→ **Source data**:
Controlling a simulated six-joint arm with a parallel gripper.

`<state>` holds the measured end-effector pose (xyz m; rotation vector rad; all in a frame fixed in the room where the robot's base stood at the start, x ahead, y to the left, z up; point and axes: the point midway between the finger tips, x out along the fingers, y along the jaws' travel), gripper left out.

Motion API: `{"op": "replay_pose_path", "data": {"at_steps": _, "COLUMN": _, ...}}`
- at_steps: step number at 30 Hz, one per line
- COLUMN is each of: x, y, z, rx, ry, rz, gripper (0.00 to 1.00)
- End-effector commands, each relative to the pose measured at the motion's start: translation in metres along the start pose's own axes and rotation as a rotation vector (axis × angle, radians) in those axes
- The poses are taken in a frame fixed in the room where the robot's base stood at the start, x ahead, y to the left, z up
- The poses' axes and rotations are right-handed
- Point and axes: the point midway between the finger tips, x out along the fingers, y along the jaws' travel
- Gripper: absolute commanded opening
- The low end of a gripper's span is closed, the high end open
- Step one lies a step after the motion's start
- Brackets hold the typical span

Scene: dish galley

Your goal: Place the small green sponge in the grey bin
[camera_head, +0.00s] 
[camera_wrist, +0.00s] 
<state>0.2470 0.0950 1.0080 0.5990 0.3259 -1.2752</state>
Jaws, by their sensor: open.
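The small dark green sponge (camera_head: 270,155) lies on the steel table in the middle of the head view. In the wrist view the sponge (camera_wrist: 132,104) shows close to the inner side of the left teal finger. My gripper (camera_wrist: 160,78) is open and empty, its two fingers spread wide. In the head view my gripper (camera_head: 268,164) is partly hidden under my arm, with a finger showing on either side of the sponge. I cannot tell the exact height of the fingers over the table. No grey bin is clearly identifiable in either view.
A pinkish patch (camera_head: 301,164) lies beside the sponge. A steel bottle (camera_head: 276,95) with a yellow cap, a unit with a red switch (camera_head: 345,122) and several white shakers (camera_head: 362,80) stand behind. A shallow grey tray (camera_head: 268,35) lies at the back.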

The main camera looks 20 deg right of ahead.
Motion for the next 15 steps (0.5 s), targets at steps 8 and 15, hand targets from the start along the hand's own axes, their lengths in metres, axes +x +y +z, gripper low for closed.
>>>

→ **Exercise**: All of the data shown above must be copied exactly.

→ **Solution for this task**:
Controlling a simulated six-joint arm with a parallel gripper.

`<state>` holds the measured end-effector pose (xyz m; rotation vector rad; all in a frame fixed in the room where the robot's base stood at the start, x ahead, y to the left, z up; point and axes: the point midway between the finger tips, x out along the fingers, y along the jaws' travel), gripper left out.

Motion API: `{"op": "replay_pose_path", "data": {"at_steps": _, "COLUMN": _, ...}}`
- at_steps: step number at 30 Hz, one per line
- COLUMN is each of: x, y, z, rx, ry, rz, gripper (0.00 to 1.00)
- End-effector commands, each relative to the pose measured at the motion's start: translation in metres along the start pose's own axes and rotation as a rotation vector (axis × angle, radians) in those axes
- The poses are taken in a frame fixed in the room where the robot's base stood at the start, x ahead, y to the left, z up
- The poses' axes and rotations are right-handed
- Point and axes: the point midway between the finger tips, x out along the fingers, y along the jaws' travel
- Gripper: absolute commanded opening
- The low end of a gripper's span is closed, the high end open
- Step one lies a step after the motion's start
- Brackets hold the typical span

Scene: dish galley

Your goal: Place the small green sponge in the grey bin
[camera_head, +0.00s] 
[camera_wrist, +0.00s] 
<state>0.2470 0.0950 1.0080 0.5990 0.3259 -1.2752</state>
Jaws, by their sensor: open.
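The small dark green sponge (camera_head: 270,155) lies on the steel table in the middle of the head view. In the wrist view the sponge (camera_wrist: 132,104) shows close to the inner side of the left teal finger. My gripper (camera_wrist: 160,78) is open and empty, its two fingers spread wide. In the head view my gripper (camera_head: 268,164) is partly hidden under my arm, with a finger showing on either side of the sponge. I cannot tell the exact height of the fingers over the table. No grey bin is clearly identifiable in either view.
A pinkish patch (camera_head: 301,164) lies beside the sponge. A steel bottle (camera_head: 276,95) with a yellow cap, a unit with a red switch (camera_head: 345,122) and several white shakers (camera_head: 362,80) stand behind. A shallow grey tray (camera_head: 268,35) lies at the back.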

The main camera looks 20 deg right of ahead.
Motion for the next 15 steps (0.5 s), targets at steps 8 and 15, hand targets from the start along the hand's own axes, their lengths in metres, axes +x +y +z, gripper low for closed.
>>>

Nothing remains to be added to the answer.